The problem: Identify the lines containing the word "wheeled". Copy each one.

Entries from a dataset:
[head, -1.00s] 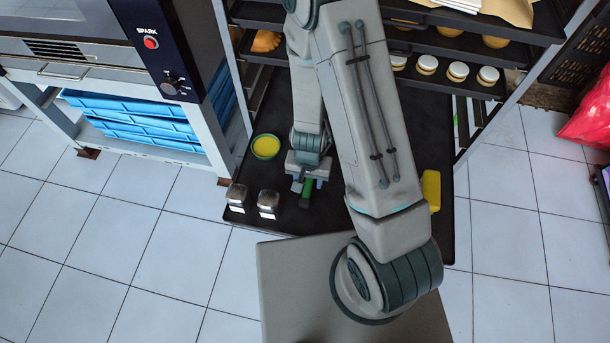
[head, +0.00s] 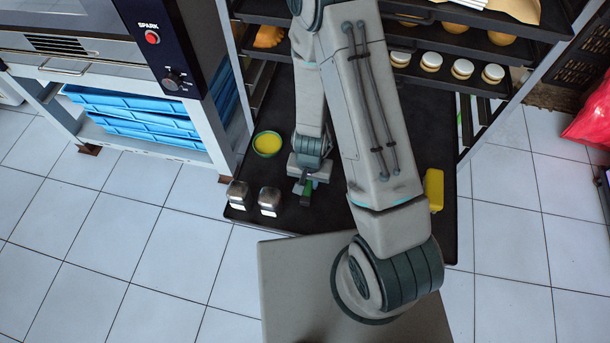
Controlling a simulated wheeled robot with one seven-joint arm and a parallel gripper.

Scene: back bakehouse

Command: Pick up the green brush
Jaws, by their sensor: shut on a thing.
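The green brush (head: 308,186) is at my gripper (head: 306,188), over the front part of the dark shelf (head: 340,222). My gripper points down and is shut on the brush. Only a small green part and a dark end of the brush show below the jaws; the rest is hidden by the gripper. I cannot tell whether the brush touches the shelf.
A green bowl with yellow contents (head: 267,143) stands just left of my gripper. Two metal-topped shakers (head: 269,201) stand at the front left. A yellow object (head: 433,189) lies to the right, beyond my arm. Loaded racks (head: 455,50) are above.

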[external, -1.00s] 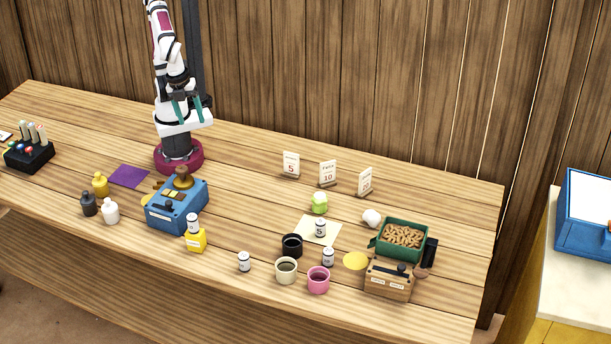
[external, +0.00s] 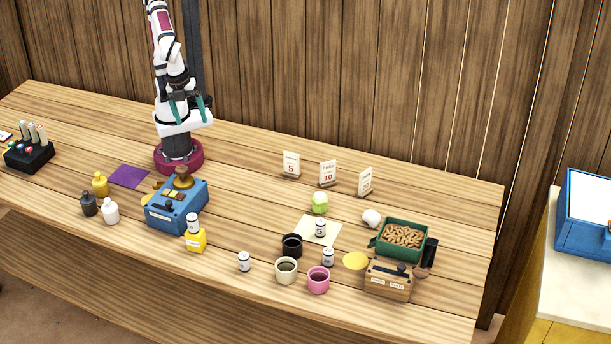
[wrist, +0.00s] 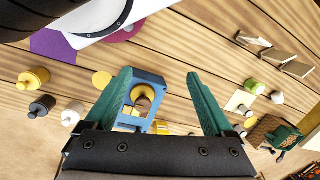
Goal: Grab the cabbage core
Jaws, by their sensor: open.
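The cabbage core is most likely the small light-green lump (external: 320,203) on the table, behind a pale square sheet (external: 331,231) and in front of the number cards. It also shows in the wrist view as a small green piece (wrist: 253,86) at the right. My gripper (external: 189,109) is raised above my base at the back left of the table, far from the green lump. In the wrist view its two green fingers (wrist: 160,88) are spread wide with nothing between them.
A blue box (external: 177,204) with a knobbed stamp stands in front of my base. Cups (external: 286,270), small white jars (external: 244,262) and a green crate of brown pieces (external: 403,238) stand at the front right. A white lump (external: 371,218) lies right of the green one. Number cards (external: 327,174) stand behind.

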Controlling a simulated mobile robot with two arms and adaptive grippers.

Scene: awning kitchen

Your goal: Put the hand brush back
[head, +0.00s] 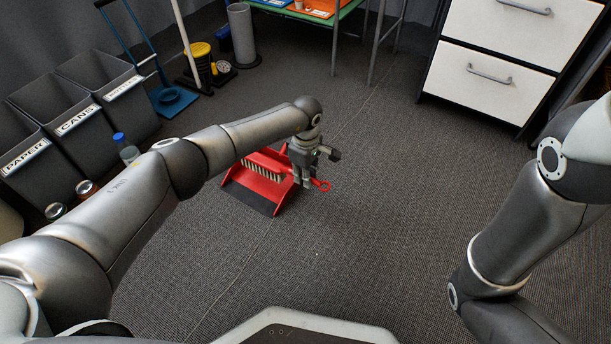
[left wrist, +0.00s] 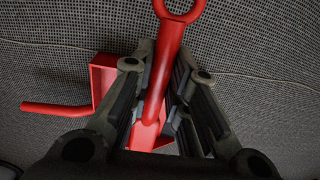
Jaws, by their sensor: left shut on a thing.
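The hand brush is red with pale bristles (head: 262,171). Its handle ends in a ring (head: 322,185) that points right in the head view. My left gripper (head: 304,176) is shut on the brush's handle, which also shows between its fingers in the left wrist view (left wrist: 165,70). A red dustpan with a dark front lip (head: 250,198) is on the floor, and the brush head is over or in it; I cannot tell whether they touch. The dustpan's handle shows at left in the left wrist view (left wrist: 55,109). My right gripper is out of view.
Grey bins marked PAPER and CANS (head: 80,121) stand at left, with a blue-capped bottle (head: 127,153) and two cans near them. A white drawer unit (head: 500,75) is at the back right. A green-topped table (head: 325,20) is behind. The middle floor is clear.

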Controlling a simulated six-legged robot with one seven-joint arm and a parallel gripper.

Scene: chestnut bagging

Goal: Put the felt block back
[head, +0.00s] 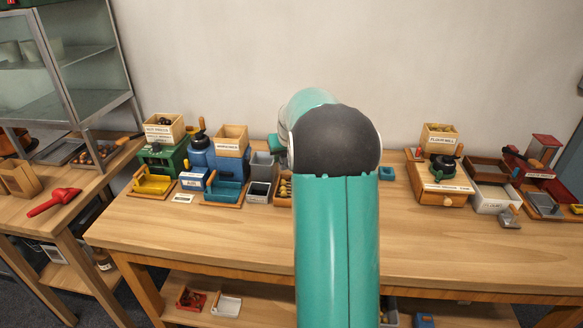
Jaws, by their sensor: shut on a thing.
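My teal arm with its dark rounded joint fills the middle of the head view and reaches over the bench. My gripper is hidden behind the arm, so neither its jaws nor anything between them can be seen. I cannot make out the felt block for certain. A small teal box-like thing (386,173) lies on the bench just right of my arm; I cannot tell what it is.
The wooden bench (200,235) has a clear front strip. On its left stand a yellow tray (153,184), a blue tray (224,192) and labelled wooden boxes. On its right stand a mill (444,168) and a white bin (490,198). A red scoop (52,203) lies on the left table.

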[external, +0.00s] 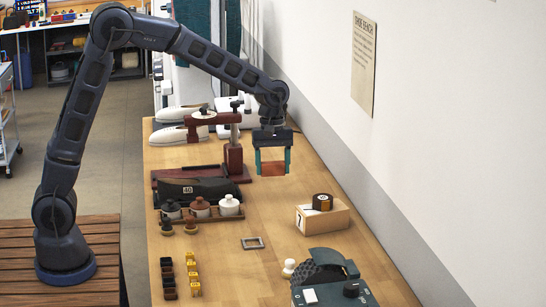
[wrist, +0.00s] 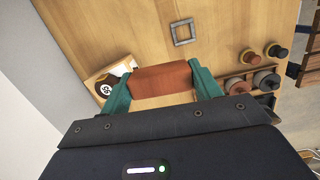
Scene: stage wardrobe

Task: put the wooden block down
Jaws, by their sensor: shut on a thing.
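The wooden block (external: 273,168) is reddish brown and sits between the two green fingers of my gripper (external: 272,166) in the external view. My gripper is shut on it and appears to hold it above the wooden table (external: 210,275). In the wrist view the block (wrist: 161,79) spans the gap between the fingertips (wrist: 161,86). The gap beneath the block is hard to judge.
A pale box (external: 335,218) with a black-and-orange roll (external: 322,202) stands right, near the wall. A small grey square frame (external: 252,243) lies mid-table. Several lidded pots (external: 200,207) stand left. A dark green machine (external: 330,275) stands at the front. Bare table lies around the frame.

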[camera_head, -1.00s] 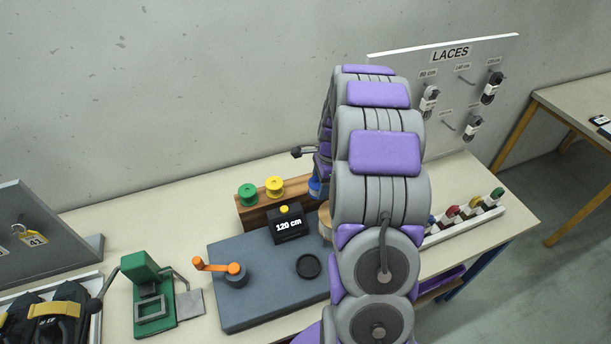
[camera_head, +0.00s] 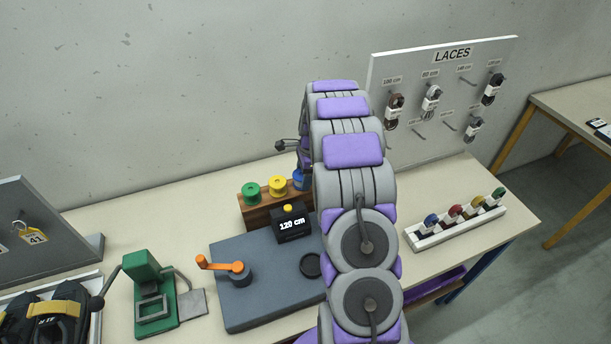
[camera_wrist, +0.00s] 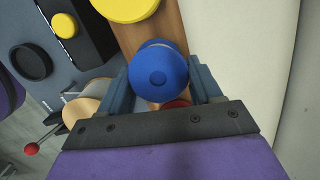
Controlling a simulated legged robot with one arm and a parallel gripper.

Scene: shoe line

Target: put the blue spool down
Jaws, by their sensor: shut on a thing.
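In the head view the blue spool (camera_head: 300,180) shows beside my arm, at the right of the yellow spool (camera_head: 277,186). The green spool (camera_head: 251,191) stands left of the yellow one. The wooden rack (camera_head: 262,214) carries them; it also shows in the wrist view (camera_wrist: 150,38). Whether the blue spool touches the rack is hidden. My gripper is mostly hidden behind my arm in the head view.
The grey machine base (camera_head: 265,285) with an orange crank (camera_head: 222,265) and a black 120 cm display (camera_head: 291,226) stands in front of the rack. A LACES board (camera_head: 445,100) stands at the right.

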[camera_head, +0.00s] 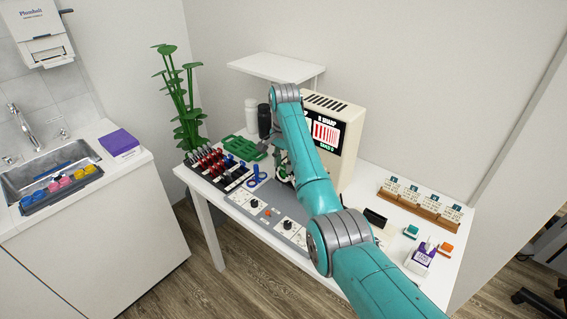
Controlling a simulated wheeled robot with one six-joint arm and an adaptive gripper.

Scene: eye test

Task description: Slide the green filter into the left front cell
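My gripper (277,150) is above the left half of the white table, mostly hidden behind my teal arm. It is too small to tell whether it is open or shut, or on what. A small round piece with dark and green parts (284,173) shows just below it. I cannot tell whether this is the green filter or whether my gripper touches it. The left front cell cannot be made out for certain; my arm covers part of the grey panel (243,200) with dials at the table's front.
A beige screen unit (347,141) stands behind my arm. A wooden card rack (418,207) is at right.

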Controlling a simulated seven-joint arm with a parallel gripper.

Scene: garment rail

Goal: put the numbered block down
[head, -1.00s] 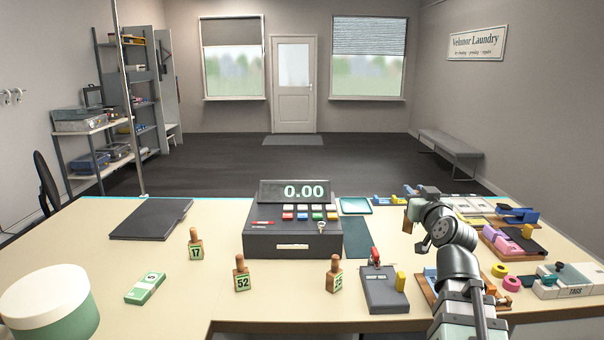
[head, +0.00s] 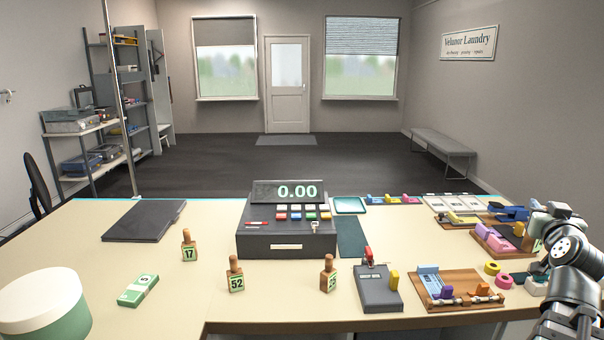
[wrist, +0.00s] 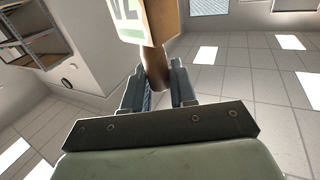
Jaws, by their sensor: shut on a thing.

Response for this exercise:
Controlling a simulated wheeled robot with one seven-joint arm and a parallel gripper.
Controlling a simulated wheeled robot with one six-joint arm and an adaptive gripper.

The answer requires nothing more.